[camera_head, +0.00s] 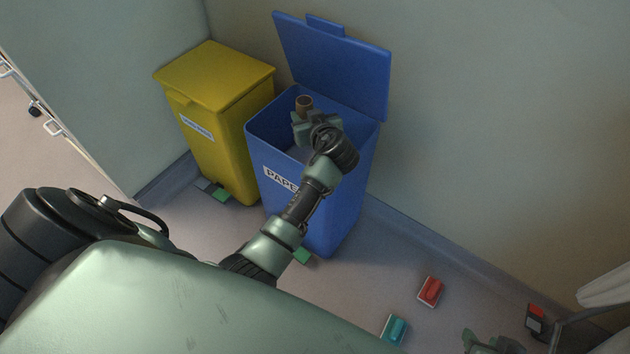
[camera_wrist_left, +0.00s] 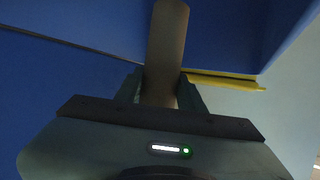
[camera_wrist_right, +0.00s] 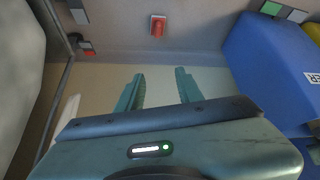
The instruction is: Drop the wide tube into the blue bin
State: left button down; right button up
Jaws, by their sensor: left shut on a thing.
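The wide tube (camera_head: 304,102) is a short brown cylinder. My left gripper (camera_head: 303,122) is shut on it, over the opening of the blue bin (camera_head: 332,210). In the left wrist view the tube (camera_wrist_left: 167,45) stands between the fingers of my left gripper (camera_wrist_left: 162,88), with blue walls behind it. The bin's lid (camera_head: 335,65) is raised open against the wall, and its front label starts "PAPE". My right gripper (camera_wrist_right: 158,88) is open and empty in the right wrist view; the blue bin (camera_wrist_right: 265,75) shows to its right there.
A yellow bin (camera_head: 215,75) with a shut lid stands left of the blue bin. On the floor lie a red block (camera_head: 430,291), a teal block (camera_head: 394,329) and a red-and-dark item (camera_head: 535,318). A pale bed-like frame (camera_head: 605,290) is at the right edge.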

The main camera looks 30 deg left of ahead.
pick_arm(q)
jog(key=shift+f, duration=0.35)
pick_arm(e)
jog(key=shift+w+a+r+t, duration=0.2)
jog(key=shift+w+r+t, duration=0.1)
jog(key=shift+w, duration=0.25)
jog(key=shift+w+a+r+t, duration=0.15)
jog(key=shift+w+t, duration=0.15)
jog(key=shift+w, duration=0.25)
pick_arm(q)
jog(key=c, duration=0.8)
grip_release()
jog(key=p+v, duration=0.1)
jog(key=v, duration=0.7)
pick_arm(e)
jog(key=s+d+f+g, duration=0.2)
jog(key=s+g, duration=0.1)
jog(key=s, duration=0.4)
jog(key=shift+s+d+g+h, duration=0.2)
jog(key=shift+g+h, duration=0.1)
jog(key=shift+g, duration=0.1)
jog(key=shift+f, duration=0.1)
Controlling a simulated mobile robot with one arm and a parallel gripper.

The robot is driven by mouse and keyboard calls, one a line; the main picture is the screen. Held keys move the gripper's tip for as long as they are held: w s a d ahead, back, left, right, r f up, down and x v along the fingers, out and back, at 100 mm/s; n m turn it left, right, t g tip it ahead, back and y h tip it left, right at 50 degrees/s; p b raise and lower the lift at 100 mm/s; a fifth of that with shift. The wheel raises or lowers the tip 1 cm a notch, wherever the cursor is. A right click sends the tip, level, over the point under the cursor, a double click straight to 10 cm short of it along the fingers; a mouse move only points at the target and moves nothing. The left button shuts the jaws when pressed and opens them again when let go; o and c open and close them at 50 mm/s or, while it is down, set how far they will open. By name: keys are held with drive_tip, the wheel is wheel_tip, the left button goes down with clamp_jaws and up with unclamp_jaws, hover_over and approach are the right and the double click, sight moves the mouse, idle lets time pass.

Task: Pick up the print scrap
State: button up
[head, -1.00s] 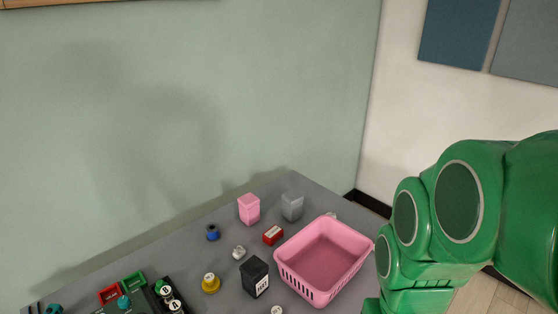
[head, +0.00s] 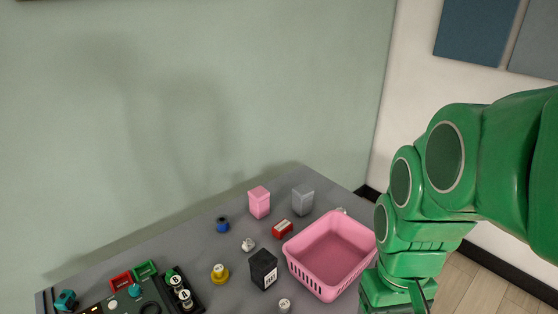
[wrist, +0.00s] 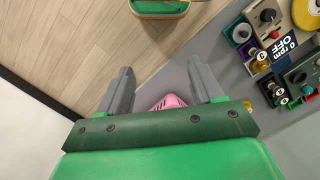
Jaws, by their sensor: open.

Written task: Pick out each line that holds the string "State".

Answer to the problem:
State: left button down; right button up
State: button up

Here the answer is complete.